The State of Neural Machine Translation (NMT) by Philipp Koehn
Technology Overview
First of all, neural machine translation (NMT) is not a drastic step beyond what we have traditionally done in statistical machine translation (SMT). Its main departure is the use of vector representations (“embeddings”, “continuous space representations”) for words and internal states. The structure of the models is simpler than the phrase-based model. There is no separate language model, translation model, and reordering model, but just a single sequence model that predicts one word at a time.
However, this sequence prediction is conditioned on the entire source sentence and the entire already produced target sequence. This gives these models the capability to take long-distance context into account, which seems to have positive effects on word choice, morphology, and split phrases (e.g, “switch … on”, more prevalent in German and other languages).
The other key benefit is the generalization of data, e.g., the ability to add to the knowledge of the translation behavior of “cars” from examples that contain “car” or “autos”.
Ultimately, the training of the models is similar to phrase-based models. It takes a parallel corpus, and learns all required model parameters from it. How to best use monolingual target language data (used in traditional language modeling) is not fully worked out at the moment. One successful technique creates a synthetic parallel corpus by back-translating it into the source language.

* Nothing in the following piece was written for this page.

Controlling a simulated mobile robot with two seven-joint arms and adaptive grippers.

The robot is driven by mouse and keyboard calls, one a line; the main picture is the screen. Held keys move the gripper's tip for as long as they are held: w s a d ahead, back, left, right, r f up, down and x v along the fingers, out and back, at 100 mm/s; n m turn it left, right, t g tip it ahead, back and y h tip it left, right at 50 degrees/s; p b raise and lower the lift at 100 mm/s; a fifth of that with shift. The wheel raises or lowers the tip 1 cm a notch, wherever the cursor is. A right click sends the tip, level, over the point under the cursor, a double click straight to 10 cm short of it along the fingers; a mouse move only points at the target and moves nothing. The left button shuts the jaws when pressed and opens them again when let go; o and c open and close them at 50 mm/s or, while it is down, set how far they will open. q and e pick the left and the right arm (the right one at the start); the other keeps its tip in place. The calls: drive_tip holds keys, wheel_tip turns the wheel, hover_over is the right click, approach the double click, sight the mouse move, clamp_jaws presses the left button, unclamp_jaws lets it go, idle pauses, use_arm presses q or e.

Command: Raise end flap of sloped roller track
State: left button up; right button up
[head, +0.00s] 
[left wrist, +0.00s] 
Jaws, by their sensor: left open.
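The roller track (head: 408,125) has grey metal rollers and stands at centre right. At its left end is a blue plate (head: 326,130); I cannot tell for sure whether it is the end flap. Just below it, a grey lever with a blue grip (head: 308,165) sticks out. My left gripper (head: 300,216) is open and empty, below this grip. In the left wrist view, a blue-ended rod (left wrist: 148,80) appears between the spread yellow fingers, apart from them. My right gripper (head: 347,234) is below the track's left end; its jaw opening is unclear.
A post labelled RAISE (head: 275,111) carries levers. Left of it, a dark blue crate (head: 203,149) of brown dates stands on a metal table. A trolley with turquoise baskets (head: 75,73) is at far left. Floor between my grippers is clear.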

Claims of Superior Performance
This year, neural translation systems that participated in the WMT evaluation outperformed phrase-based statistical neural systems by up to 3 BLEU points. The Google neural system makes similar claims in their September press release. These are significant gains, with upside for future models, but I would be cautious about exaggerated claims compared to human performance. Other statistical systems have made great progress over the last decade as well, and this is another step up the ladder. Claims that near-human performance is just around the corner are misleading and create unrealistic expectations.
Technical Limitations
A lot of the methods that allow customization and adapting machine translation systems to typical customer data have not yet been developed for neural translation models.
A key problem of neural models is the limited vocabulary due to computational constraints. These models are trained with, say, 50,000 word vocabularies, and any longer words are broken up into word pieces. This is a real problem for deployments with large numbers of brand names or large specialized vocabulary.

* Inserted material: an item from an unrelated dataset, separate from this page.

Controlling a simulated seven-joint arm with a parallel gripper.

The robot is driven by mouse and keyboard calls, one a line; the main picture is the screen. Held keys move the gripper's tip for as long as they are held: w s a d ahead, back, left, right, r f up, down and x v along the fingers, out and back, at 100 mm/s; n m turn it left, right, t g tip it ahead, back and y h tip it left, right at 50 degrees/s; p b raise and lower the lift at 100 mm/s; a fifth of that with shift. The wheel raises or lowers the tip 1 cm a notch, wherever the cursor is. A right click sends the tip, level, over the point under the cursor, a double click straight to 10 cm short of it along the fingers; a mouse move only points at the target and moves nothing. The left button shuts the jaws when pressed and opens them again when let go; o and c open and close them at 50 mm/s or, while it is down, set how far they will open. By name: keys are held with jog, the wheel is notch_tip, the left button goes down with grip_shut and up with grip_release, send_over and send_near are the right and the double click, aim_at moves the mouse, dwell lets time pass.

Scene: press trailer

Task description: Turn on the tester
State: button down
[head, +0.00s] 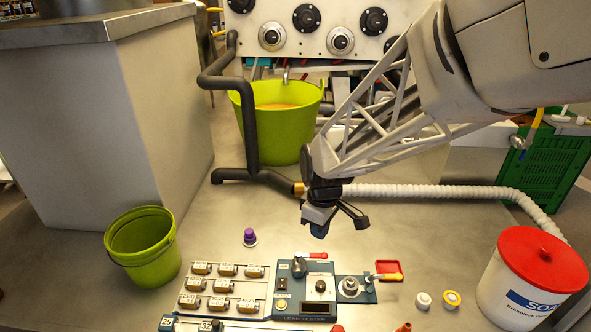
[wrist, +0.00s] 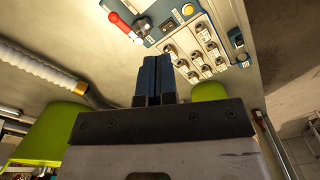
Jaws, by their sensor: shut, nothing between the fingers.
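The tester (head: 287,308) is a blue-edged panel marked "LEAK TESTER" on the floor-like metal surface, low in the middle of the head view. The tester (wrist: 165,28) shows beyond the fingertips, partly cut off by the frame.
A tray of brass parts (head: 222,285) adjoins the tester on the left, and a clamp fixture (head: 350,288) on the right. A purple-topped piece (head: 249,236) stands behind. Green buckets (head: 143,250), a red-lidded tub (head: 540,262) and a white hose (head: 430,191) surround the area.

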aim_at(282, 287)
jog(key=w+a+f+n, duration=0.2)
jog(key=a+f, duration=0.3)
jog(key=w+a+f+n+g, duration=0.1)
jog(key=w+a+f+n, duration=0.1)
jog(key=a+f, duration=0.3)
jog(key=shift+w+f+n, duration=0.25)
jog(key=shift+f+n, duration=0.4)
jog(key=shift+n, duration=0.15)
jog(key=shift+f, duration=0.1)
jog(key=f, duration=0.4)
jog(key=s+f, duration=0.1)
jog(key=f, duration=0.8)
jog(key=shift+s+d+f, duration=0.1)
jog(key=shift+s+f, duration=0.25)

Domain adaptation techniques have not thoroughly developed yet beyond a few pilot studies. How to best address the typical case of a lot of foundation data and little client data is unclear currently.
Systems we built at Omniscien Technologies involve a lot of data engineering, such as the collection of specialized terminology, rules for reordering and rule-based handling of dates, currency value or other unit translation. The XML mark-up scheme that allows the integration of this additional knowledge in phrase-based models does not exist yet it for neural systems. At this point, even a “word alignment” between source and translation cannot be clearly established (only approximated).

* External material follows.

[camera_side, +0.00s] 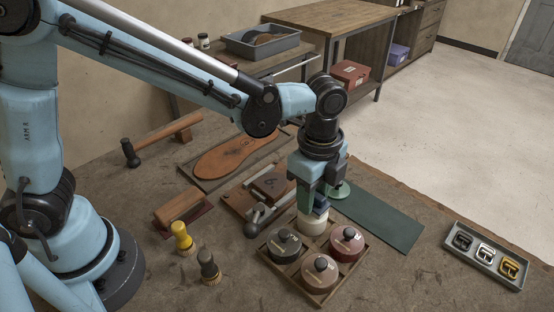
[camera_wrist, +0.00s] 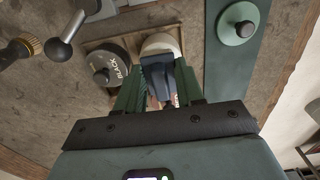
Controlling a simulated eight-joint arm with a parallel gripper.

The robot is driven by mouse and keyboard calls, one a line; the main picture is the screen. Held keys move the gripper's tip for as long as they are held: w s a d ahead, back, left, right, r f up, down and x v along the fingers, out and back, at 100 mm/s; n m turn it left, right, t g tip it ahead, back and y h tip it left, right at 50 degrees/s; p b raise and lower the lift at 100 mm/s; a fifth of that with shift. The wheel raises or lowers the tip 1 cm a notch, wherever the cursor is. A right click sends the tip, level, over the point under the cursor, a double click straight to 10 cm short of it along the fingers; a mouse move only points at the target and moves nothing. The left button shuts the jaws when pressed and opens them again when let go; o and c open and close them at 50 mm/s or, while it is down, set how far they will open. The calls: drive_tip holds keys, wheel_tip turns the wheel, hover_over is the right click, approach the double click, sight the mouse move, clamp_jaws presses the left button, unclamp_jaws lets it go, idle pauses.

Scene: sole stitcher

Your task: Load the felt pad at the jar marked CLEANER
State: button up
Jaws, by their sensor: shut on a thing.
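My gripper (camera_side: 315,205) points down over the back of a wooden tray (camera_side: 291,281). It is shut on a dark blue block (camera_side: 320,204), seemingly the felt pad's holder, which also shows between the green fingers in the wrist view (camera_wrist: 158,72). The felt face is hard to make out. Right below it is a cream, lidless jar (camera_side: 312,225), whose rim shows in the wrist view (camera_wrist: 158,42). Pad and jar overlap in both views; I cannot tell whether they touch. I cannot read CLEANER on the jar. A round green lid (camera_side: 340,191) lies on the green mat (camera_side: 378,217).

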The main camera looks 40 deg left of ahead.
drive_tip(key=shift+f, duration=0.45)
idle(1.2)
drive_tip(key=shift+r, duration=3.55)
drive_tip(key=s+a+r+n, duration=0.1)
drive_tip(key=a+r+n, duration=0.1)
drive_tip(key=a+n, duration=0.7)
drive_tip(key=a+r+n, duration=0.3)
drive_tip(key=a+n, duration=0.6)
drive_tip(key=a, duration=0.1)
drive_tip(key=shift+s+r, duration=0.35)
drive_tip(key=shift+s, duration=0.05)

There is also some indication from experimentation that neural systems are quite data hungry. They do produce comparably much worse results with very small data sets, and it is not yet wholly clear how much data is needed for them to surpass phrase-based models.
A serious concern is also that neural systems are very hard to debug. While in phrase-based statistical machine translation systems there is still some hope to trace back why the system came up with a specific translation (and remediating that problem), there is little hope for that in neural systems. In addition, the errors produced by neural systems are sometimes quite capricious. The system may just produce output words that look good in context but have little to do with the source sentence.
These are all problems that future research will likely tackle, and I would expect that most of them will be addressed to some degree in the next 1-3 years.
Deployment
The biggest hurdle for larger scale commercial deployment however at this time is system is the very long training time (weeks) that requires specialized hardware (GPUs that cost $2000 a piece). On the other hand, decoding speeds seem to be reasonably fast so once trained the translation speed is reasonable while not (yet) at the RBMT or SMT level.
There are a lot of open source software tools around that allow to build systems that match the state of the art. Even the Google system that uses customized hardware is structurally not different from current research systems, such as the neural machine translation systems that my colleagues at the University of Edinburgh have built (and won most language pairs at WMT 2016). Since the models are relatively simple, there is also very little ”black magic” in training these systems. However, as always, building the system is only part of the equation. Preparing and manufacturing sufficient good quality data for the training step as well as effective pre- and post-processing in SMT and NMT systems alike have a very significant impact on the ultimate translation quality and should not be underestimated.
Summary
It is clear that Neural Machine Translation (NMT) is yet another step up and a very promising technology. At the same time, as often with new technologies, we are currently in the “hype” phase and while NMT might be right for some applications today, it is important to understand the different technologies and their respective advantages and disadvantages, the production processes, and improvement cycles, as well as the detailed, uses cases before selecting the translation technology for a particular application.